──────── Dataset content ────────

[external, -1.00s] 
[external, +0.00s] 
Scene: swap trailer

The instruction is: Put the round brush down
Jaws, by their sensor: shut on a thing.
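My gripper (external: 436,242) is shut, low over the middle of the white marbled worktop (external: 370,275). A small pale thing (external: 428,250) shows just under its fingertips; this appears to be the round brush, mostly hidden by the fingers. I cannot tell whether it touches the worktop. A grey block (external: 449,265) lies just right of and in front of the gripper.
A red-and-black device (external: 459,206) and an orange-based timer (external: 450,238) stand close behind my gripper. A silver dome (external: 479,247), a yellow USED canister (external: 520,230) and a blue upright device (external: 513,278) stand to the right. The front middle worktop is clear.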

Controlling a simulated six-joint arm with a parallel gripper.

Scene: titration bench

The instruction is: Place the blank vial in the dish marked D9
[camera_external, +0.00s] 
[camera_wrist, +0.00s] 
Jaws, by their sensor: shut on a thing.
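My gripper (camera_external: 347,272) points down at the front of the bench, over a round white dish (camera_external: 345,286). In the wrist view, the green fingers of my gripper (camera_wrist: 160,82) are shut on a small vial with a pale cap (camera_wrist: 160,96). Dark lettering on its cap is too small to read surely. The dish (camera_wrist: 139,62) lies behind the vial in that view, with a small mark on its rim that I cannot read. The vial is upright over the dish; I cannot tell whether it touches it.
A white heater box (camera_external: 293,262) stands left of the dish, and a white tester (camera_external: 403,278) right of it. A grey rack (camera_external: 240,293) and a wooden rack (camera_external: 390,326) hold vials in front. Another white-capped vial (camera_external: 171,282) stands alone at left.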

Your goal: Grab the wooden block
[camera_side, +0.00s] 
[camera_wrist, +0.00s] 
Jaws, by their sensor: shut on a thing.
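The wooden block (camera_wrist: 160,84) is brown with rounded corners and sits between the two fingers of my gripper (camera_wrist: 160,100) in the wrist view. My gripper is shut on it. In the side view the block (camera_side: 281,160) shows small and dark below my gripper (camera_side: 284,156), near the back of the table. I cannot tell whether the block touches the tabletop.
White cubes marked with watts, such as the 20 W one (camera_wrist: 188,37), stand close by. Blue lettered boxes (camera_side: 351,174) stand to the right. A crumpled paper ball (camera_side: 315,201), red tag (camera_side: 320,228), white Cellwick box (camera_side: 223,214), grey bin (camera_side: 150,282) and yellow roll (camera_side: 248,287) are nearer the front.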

────────

== Short problem ==
From the listing above, pick out each line where the word "Scene" appears.

== Solution for this problem ==
Scene: swap trailer
Scene: titration bench

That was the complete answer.